Pendapat ketiga boleh shalat jenazah boleh juga tidak jika menshalitanya maka hal itu adalah baik. Dan jika meninggalkannya hal itu juga terhitung baik. Ini adalah pendapat ibnu hazm yang demikian merupakan salah satu riwayat dari ahmad yang dibenarkan oleh ibnu qoyim adapun syahid yang bukan karna perang diperlakukan seperti kematian pada umumnya yaitu dimandikan dan dishalati.
14. Shalat gaib
Pendapat pertama shalat gaib itu dibolehkan ini merupakan pendapat as- syafii` dan ahmad dalam salah satu riwayatnya sandaran untuk pendapat ini adalah bahwa nabi mengabarkan kematian an-najasy kepada para sahabat pada hari kematiannya lalu beliou keluar menuju mushala kemudian bertakbir empat takbir.[23]
Pendapat kedua shalat gaib itu tidak diperbolehkan karena nabi melakukan shalat gaib hanya khusus untuk an-najasy saja dan bukan untuk umum demikian yang menjadi pendapat malik dan abu hanifah.
Pendapat ke tiga yaitu menurut ibnu taimiyah dan ibnu utsaimin mereka merincinya menjadi pertama boleh melakukan shalat gaib terhadap orang yang meninggal didaerah yang tidak ada orang menshalatiya jika sudah ada yang menshalatinya tidak perlu menshalatinya lagi karena kewajiban itu telah gugur dengan apa yang telah dilakukan kaum muslimin alasan mereka tidak ada alasan yang mngharuskan nabi melakukan shalat gaib kepada an- najasy saja sebab an- najasy wapat dinegri kaum musyrikin yang tidak mungkin ada yang menshalatinya walaupun ada sebagian yang sudah beriman tapi mereka tidak mengetahui tatacara shalat jenazah.[24]
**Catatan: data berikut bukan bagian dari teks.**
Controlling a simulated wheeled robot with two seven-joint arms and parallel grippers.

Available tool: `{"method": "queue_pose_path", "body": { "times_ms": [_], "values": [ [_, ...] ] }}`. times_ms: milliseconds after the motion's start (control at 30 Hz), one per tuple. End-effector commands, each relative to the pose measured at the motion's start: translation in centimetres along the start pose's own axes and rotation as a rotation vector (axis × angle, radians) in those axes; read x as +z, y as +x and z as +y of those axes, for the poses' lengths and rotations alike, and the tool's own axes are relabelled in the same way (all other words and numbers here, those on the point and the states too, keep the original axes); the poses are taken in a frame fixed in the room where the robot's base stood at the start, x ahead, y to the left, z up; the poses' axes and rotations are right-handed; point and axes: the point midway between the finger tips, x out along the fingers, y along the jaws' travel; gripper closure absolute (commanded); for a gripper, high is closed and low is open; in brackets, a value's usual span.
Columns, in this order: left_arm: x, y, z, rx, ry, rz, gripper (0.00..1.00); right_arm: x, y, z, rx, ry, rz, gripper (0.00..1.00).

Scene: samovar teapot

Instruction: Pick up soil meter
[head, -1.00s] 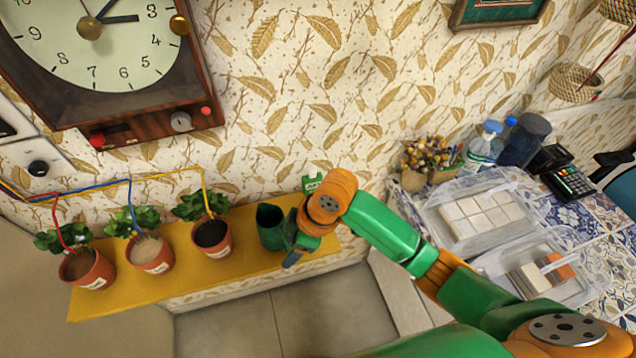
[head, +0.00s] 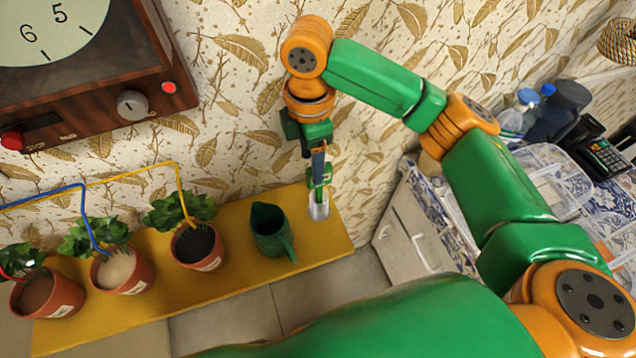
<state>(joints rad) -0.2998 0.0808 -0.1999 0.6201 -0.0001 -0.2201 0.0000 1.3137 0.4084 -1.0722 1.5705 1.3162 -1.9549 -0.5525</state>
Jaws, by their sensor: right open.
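The soil meter (head: 320,189) is a green, slim device standing in a small clear cup (head: 318,208) at the right end of the yellow shelf. My right gripper (head: 318,168) points down from above, right at the meter's upper part. Its jaws are open, with the fingers partly overlapping the meter's head in the picture; whether they touch it I cannot tell. The meter's lower part sits inside the cup. My left gripper is out of the picture.
A dark green pitcher (head: 270,230) stands on the yellow shelf (head: 240,265) just left of the cup. Three potted plants with wires, the nearest a dark-soil pot (head: 197,247), stand further left. The patterned wall is close behind. A clock (head: 90,70) hangs upper left.

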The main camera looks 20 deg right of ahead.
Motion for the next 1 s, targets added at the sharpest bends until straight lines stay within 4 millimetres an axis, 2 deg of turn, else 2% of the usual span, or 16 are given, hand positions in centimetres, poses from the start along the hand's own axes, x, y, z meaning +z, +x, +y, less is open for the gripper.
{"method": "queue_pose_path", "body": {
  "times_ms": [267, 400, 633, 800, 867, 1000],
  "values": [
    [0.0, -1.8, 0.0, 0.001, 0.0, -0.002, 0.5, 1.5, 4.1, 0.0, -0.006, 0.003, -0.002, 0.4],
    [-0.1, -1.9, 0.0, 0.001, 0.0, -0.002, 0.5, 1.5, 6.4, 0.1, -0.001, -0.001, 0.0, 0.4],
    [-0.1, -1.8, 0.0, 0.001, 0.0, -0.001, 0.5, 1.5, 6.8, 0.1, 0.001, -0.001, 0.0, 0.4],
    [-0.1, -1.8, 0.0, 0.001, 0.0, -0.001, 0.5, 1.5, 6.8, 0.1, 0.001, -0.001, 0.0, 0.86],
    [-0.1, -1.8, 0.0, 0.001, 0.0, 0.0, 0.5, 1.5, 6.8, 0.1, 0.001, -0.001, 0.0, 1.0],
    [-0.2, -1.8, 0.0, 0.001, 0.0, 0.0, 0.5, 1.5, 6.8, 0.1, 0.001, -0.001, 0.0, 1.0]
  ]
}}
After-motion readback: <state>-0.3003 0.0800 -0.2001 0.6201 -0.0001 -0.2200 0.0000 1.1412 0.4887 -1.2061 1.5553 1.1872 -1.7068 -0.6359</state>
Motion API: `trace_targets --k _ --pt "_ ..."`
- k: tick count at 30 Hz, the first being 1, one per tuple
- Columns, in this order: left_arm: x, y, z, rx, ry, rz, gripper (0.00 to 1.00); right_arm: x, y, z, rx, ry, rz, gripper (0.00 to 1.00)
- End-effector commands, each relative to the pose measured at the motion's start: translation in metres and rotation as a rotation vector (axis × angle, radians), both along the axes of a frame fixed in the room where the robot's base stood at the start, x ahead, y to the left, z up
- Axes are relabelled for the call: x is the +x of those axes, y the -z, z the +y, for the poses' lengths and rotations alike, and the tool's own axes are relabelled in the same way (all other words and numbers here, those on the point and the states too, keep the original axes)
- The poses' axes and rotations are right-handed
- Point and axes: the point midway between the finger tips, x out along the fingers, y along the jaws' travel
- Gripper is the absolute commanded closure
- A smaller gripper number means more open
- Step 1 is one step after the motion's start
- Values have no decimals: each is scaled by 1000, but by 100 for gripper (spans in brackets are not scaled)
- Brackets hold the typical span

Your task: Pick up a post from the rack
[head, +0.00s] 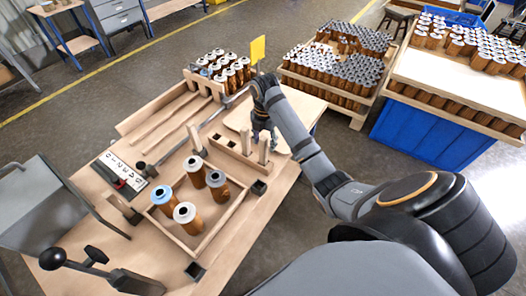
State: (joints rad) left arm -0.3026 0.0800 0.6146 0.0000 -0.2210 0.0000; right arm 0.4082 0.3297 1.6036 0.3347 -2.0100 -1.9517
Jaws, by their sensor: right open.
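The wooden rack (228,158) stands on the workbench, right of its middle. Two pale upright posts show at it, one post (246,143) nearer its middle and another post (264,150) at its right end. My right gripper (264,133) is open and points down just above and behind these posts. It looks empty, and its fingertips are small and partly dark against the bench. I cannot tell whether it touches a post. My left gripper is not in view.
A shallow wooden tray (214,235) with several filter cartridges stands in front of the rack. More cartridges (226,68) stand at the bench's back, near a yellow flag (258,49). A metal rod (190,137) crosses the bench. Loaded pallets stand beyond, to the right.

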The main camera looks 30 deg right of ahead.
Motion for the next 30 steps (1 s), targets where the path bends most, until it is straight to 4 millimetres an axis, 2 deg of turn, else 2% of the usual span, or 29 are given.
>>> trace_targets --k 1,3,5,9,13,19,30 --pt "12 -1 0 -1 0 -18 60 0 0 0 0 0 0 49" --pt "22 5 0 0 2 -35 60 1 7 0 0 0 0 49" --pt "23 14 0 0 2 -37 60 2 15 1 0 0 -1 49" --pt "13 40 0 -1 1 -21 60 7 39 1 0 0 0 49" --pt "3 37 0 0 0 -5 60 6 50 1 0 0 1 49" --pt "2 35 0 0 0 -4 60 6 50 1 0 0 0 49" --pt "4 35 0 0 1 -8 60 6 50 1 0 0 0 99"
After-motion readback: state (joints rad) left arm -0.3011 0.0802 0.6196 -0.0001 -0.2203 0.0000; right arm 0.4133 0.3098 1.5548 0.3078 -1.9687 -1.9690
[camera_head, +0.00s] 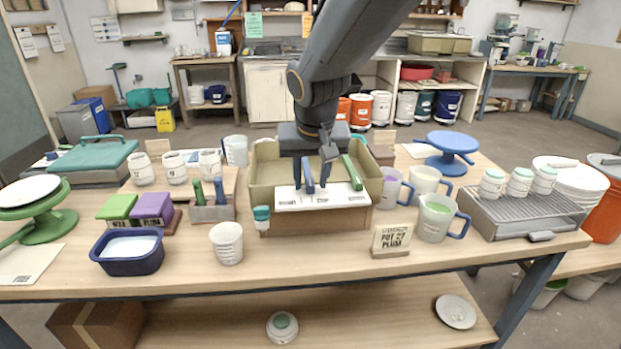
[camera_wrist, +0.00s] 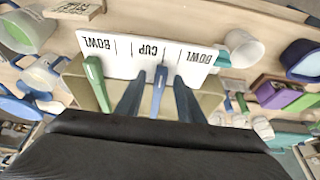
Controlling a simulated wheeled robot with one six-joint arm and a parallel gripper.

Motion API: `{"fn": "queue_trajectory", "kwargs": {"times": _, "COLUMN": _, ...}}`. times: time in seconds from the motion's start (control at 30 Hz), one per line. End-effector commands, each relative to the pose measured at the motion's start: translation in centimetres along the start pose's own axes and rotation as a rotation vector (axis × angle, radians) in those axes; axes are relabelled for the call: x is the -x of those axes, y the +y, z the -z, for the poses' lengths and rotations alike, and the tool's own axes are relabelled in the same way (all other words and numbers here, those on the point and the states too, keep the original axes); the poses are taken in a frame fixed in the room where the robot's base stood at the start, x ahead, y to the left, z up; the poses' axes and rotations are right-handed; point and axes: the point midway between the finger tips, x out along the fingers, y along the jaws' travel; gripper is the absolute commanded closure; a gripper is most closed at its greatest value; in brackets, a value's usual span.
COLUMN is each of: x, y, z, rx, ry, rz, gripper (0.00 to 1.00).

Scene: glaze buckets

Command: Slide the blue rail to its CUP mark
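The blue rail (camera_head: 308,176) stands at the front of an open tan box (camera_head: 262,178), behind a white label strip (camera_head: 335,195). In the wrist view the strip (camera_wrist: 122,62) appears upside down, with CUP in the middle and BOWL at both ends. The blue rail (camera_wrist: 159,90) has its end by the line just right of the word CUP there. A green rail (camera_head: 352,172) stands at the right, near a BOWL label. My gripper (camera_head: 311,173) is open, its fingers on either side of the blue rail, with gaps showing in the wrist view (camera_wrist: 158,97).
A teal-topped small bottle (camera_head: 262,217) is at the strip's left end, and a white cup (camera_head: 227,243) stands farther left. Mugs and a jug (camera_head: 436,218) crowd the right side. A small sign (camera_head: 391,240) stands in front. The table's front middle is clear.

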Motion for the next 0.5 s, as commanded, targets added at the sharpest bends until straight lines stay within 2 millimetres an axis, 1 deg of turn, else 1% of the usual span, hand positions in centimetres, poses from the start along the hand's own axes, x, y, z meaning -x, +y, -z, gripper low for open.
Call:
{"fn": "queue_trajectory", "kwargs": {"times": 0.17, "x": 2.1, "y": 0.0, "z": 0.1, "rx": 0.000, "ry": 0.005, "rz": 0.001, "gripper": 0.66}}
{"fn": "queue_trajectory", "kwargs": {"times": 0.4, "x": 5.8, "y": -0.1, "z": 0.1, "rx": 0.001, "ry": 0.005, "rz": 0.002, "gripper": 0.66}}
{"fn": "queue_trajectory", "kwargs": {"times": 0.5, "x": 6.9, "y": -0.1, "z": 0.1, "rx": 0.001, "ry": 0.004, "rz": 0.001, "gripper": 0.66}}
15. Larangan menshalato orang kafir
Ini berdasar pada firman Alloh swt Qs at- taubah : 84 dan firman Alloh swt yang lainnya seperti yang terdapat dalam Qs at- taubah 113-114
16. Shalat jenazah terhadap anak-anak kaum musyrikin
Tidak dibolehkan karena mereka dihukumi seperti orang tuanya kecuali apabila kia menghukuminya islam baru kita bias menshalatinya seperti ada slah satu orang tuanya yang masuk islam ataupun anak itu meninggal terpisah dari orangtuanya ia dishalati. Namun apabila tidak diketahui dia islam atau tidak ulam condong untuk melihat ciri-cirinya seperti khitan, pakaian yang digunakan atau tanda lain yang menjadi tanda khas orang islam. Jika didapati yang demikian maka ia dimandikan dan dishalati demikian nash ahmad.
17. Jika bercampur antara jenazah muslim dan kapir
Pendapat pertama menshalatinya dan tidak perlu dipisahkan dengan niat hanya menshalati jenazah orang-orang muslim saja demikian pendapat malik, syafii` dan ahmad.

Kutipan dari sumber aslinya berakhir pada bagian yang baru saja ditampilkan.